<Hazelnut Body: Re-Born>, hazelnut wood, Korean ink on chiffon, 2X1x0.8(m), Pedvale Art Park, Latvia, 2022
<Hazelnut Body: Re-Born>, hazelnut wood, Korean ink on chiffon, 2X1x0.8(m), Pedvale Art Park, Latvia, 2022
Hazelnut Body: Re-Born is constructed from hazelnut trees that were logged as part of the landscaping process at Pedvale Art Park. By working directly with this material, Lim confronts a fundamental question: how does logging for the sake of art differ from logging framed as environmental destruction? Rather than concealing this condition, the work foregrounds it. The felled tree is reconfigured into a sculptural body.

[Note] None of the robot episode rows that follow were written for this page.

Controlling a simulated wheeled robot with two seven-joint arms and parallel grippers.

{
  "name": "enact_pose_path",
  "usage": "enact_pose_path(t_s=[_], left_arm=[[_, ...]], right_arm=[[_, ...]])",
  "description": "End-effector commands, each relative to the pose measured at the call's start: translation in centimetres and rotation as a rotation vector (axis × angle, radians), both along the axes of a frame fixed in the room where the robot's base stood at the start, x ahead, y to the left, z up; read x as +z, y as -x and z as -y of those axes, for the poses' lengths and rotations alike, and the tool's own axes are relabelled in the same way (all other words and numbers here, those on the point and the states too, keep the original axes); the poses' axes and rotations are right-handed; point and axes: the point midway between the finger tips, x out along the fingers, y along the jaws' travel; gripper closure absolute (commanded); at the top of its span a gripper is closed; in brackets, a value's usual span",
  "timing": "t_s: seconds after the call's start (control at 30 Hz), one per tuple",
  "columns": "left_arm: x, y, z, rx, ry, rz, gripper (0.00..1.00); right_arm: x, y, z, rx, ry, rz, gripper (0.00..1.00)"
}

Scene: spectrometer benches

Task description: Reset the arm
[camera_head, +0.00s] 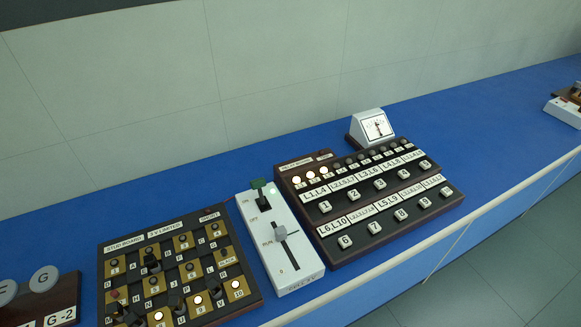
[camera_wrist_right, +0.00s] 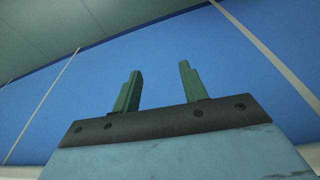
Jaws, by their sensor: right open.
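In the right wrist view my right gripper (camera_wrist_right: 160,90) shows two green fingers standing wide apart, with nothing between them. Behind the fingers is a plain blue surface crossed by pale lines. In the head view neither gripper nor arm shows, so my left gripper is out of sight.
The blue bench (camera_head: 455,130) carries a stud board (camera_head: 205,232), a white switch unit (camera_head: 295,268), a numbered button panel (camera_head: 333,258) and a small dial meter (camera_head: 374,127). Round discs (camera_head: 44,279) sit at the left edge. Bare bench lies right of the panel.

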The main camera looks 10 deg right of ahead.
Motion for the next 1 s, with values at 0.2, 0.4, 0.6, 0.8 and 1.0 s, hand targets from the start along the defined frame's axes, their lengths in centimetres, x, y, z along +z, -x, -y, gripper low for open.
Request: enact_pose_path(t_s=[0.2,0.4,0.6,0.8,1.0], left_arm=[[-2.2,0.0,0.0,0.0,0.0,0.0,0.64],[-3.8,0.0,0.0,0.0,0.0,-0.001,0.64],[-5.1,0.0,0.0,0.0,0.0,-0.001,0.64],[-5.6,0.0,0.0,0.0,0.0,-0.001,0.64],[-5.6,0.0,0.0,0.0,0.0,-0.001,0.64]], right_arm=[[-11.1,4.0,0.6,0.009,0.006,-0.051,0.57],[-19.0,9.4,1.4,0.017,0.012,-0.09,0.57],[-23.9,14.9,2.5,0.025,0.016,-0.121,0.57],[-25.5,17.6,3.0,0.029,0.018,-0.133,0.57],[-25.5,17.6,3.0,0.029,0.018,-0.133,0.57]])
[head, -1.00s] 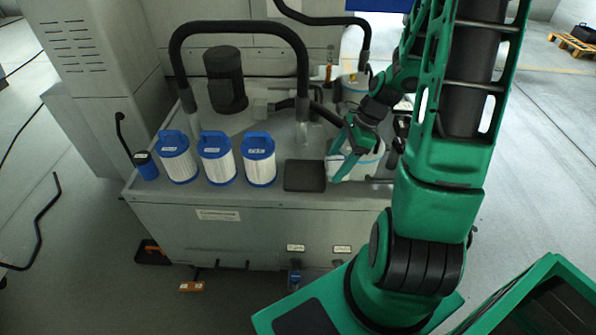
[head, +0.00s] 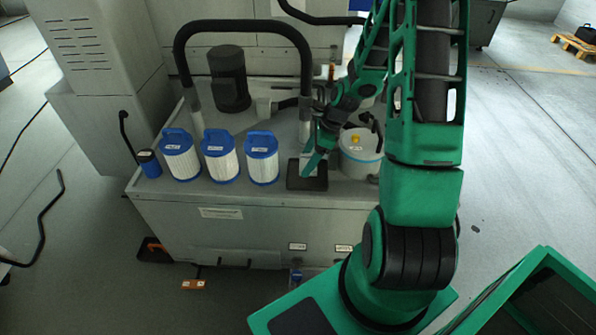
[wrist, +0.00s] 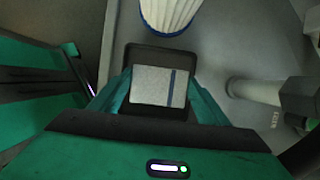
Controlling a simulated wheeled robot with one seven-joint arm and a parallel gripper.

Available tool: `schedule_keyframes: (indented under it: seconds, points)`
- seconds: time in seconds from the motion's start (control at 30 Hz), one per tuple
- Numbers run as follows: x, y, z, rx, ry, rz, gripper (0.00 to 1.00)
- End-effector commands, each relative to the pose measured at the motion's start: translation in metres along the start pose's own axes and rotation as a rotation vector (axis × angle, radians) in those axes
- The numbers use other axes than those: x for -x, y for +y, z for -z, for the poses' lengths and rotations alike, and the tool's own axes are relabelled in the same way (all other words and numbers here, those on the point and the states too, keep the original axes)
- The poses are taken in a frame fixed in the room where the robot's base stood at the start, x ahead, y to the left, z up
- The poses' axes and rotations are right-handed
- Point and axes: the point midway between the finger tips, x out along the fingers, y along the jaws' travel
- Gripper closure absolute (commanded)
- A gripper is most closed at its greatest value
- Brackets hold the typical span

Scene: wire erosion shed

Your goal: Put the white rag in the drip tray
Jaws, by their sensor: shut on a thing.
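The white rag (wrist: 150,86), a folded square with a dark blue stripe, is between the fingers of my gripper (wrist: 158,92) in the wrist view. My gripper is shut on it. The drip tray (wrist: 160,51) is a black, shallow, square tray, seen behind and around the rag. In the head view my gripper (head: 316,162) is over the drip tray (head: 306,184), which lies on the tank top. The rag's height above the tray floor is hard to tell. The rag hides the middle of the tray.
Several blue-capped white filters (head: 261,160) stand left of the tray. A dark motor (head: 228,80) and a thick black hose (head: 243,27) rise behind. The tank's front edge lies just before the tray.

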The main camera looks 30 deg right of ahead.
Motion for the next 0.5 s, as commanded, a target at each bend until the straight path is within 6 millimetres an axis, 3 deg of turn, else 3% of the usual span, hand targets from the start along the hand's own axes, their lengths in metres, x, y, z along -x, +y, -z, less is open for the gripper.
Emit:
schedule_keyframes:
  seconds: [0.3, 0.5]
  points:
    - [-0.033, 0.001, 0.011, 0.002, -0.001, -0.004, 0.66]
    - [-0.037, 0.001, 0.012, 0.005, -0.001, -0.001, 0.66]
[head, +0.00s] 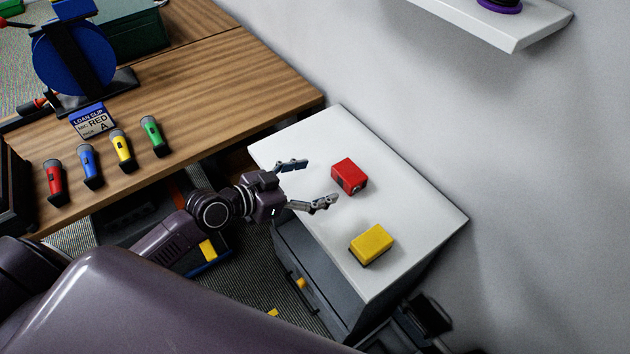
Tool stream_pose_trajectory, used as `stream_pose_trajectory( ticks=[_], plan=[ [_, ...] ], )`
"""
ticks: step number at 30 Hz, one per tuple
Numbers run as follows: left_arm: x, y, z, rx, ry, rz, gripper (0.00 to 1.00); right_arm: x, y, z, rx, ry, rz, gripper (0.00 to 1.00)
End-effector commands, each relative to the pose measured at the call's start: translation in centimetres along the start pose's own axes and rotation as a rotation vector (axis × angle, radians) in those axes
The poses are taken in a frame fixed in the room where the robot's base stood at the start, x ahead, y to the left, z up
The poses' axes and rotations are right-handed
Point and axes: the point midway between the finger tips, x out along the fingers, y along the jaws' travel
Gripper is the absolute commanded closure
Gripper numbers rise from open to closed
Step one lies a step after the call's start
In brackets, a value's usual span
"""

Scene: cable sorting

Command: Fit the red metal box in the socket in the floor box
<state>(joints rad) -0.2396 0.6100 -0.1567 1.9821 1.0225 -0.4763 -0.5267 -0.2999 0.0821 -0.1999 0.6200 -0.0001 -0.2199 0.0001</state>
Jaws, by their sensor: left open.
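The red metal box (348,174) lies on the white top of a small cabinet. It is a small block with a dark opening on its near side face. My left gripper (322,181) is open over the near-left part of the cabinet top, with its fingers pointing right toward the red box. The fingers appear short of the box, with nothing between them. I cannot clearly make out a floor box or its socket; much of the floor is hidden behind my arm. My right gripper is not in view.
A yellow box (371,243) lies on the cabinet top (425,210) nearer than the red one. A wall stands right; a shelf (500,22) is above.

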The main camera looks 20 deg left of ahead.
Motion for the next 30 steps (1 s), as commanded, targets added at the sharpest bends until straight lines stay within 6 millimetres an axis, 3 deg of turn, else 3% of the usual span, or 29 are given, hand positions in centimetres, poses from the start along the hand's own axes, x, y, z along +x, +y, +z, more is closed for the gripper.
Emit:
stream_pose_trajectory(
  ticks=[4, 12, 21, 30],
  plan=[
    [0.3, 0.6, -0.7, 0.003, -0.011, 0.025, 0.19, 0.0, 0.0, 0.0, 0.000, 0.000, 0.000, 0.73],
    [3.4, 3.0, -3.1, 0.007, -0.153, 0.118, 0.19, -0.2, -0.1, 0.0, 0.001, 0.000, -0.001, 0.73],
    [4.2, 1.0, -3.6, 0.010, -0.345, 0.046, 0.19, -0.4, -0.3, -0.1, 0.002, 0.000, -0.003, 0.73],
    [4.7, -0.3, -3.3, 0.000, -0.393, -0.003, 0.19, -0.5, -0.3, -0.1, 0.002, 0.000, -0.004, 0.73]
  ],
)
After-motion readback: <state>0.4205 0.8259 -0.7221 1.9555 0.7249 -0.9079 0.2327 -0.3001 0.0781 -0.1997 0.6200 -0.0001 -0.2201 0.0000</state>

In the performance Re-Born (2022), this sculptural body becomes activated. Attached to the performer, fragments of hazelnut wood collide with surrounding elements, producing irregular and unpredictable sounds. The dead tree is thus rearticulated not as static form, but as vibration—as something that continues to act, resonate, and intervene. Through this transformation, Hazelnut Body: Re-Born shifts the question of responsibility from representation to action. It asks not only what it means to use natural material in art, but how that material continues to exist, respond, and make demands after it has been taken. In doing so, the work situates artistic practice within ongoing ecological and ethical entanglements, where making and destruction can no longer be clearly separated.